What I just saw on TV was something incredibly cool; I wish I could have been there in person for it.
The Rangers and Astros are about to meet at The Ballpark. But the opening festivities were like no other: The National Anthem was played by an Army brass ensemble (from the 4th Infrantry Division, operating out of Fort Hood here in Texas), beamed live via satellite from Iraq. (The Division's Major General Jeffery Hammond addressed the fans right before the Anthem.) And following that was a truly special moment: Another soldier stationed in Iraq, Bobby Ochoa, sent out live birthday greetings to his two sons, who then (after announcer extraordinaire Chuck Morgan got the crowd to sing "Happy Birthday" to them), went to the pitcher's mound (accompanied by team president Nolan Ryan and owner Tom Hicks) and threw out the ceremonial first pitches. It was quite a moment to behold.
I've said before that baseball embodies many of the best qualities of America, and what just happened at The Ballpark reinforced that belief. If video of this ceremony goes up on the Net, I'll be sure to post a link.
(There are more special things going on during the Lone Star Series; see a schedule, and read more about tonight's ceremonies, here.)
UPDATE: A picture of Maj. Gen. Hammond addressing the crowd can be found here.

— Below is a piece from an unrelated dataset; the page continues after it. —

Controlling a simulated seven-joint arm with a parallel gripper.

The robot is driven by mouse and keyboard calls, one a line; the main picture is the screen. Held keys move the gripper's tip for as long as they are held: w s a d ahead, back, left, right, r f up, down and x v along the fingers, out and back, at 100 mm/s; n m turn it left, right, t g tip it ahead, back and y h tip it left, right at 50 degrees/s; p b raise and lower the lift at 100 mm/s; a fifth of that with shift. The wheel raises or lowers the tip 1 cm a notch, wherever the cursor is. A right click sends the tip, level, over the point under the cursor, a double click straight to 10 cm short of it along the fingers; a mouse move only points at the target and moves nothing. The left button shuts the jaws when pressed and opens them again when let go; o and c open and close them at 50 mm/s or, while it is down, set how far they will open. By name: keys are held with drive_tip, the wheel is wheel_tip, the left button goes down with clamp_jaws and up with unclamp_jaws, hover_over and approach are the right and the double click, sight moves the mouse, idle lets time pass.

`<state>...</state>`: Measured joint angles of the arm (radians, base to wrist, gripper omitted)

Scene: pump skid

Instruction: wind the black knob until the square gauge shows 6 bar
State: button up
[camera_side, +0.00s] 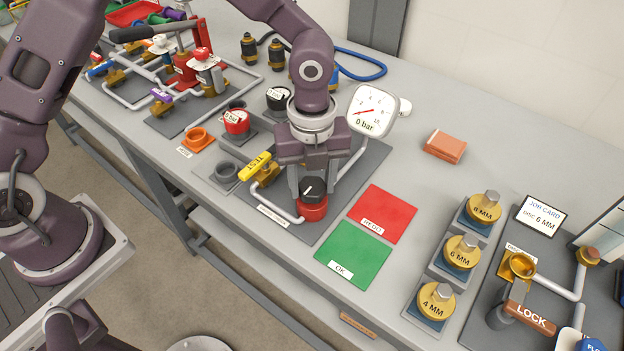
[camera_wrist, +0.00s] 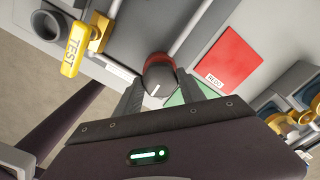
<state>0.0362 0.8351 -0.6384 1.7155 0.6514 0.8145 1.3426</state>
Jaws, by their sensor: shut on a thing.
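The black knob (camera_side: 312,190) has a white pointer line and sits on a red base on a dark panel. It also shows in the wrist view (camera_wrist: 159,80). My gripper (camera_side: 308,192) is over it from above, shut on the knob with a finger on each side. The fingers show at both sides of the knob in the wrist view (camera_wrist: 158,92). The square gauge (camera_side: 372,110) stands behind the knob at the right. It has a white face, a red needle and the text "0 bar".
A yellow TEST lever (camera_side: 256,166) is left of the knob. A red REDO mat (camera_side: 383,214) and a green OK mat (camera_side: 352,254) lie right of it. An orange-brown block (camera_side: 445,147) lies behind. Brass weights marked in MM, such as 6 MM (camera_side: 461,252), stand farther right.

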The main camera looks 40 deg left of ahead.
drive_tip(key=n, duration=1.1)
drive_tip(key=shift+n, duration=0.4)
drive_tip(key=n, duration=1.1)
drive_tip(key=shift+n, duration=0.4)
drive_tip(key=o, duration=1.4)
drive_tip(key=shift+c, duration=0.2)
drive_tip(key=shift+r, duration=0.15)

YET ANOTHER UPDATE: I still can't find any footage of yesterday's ceremony, but I was rather taken aback when a blog called the Newburg Report (which claims to "cover the Texas Rangers from top to bottom") slammed the ceremony, calling it "Ranger Jingoist Fest '08." Announcer Chuck Morgan, who's being honored today (Sunday) for doing 2,000 straight games or something like that, chimes in during the rash of comments that follow.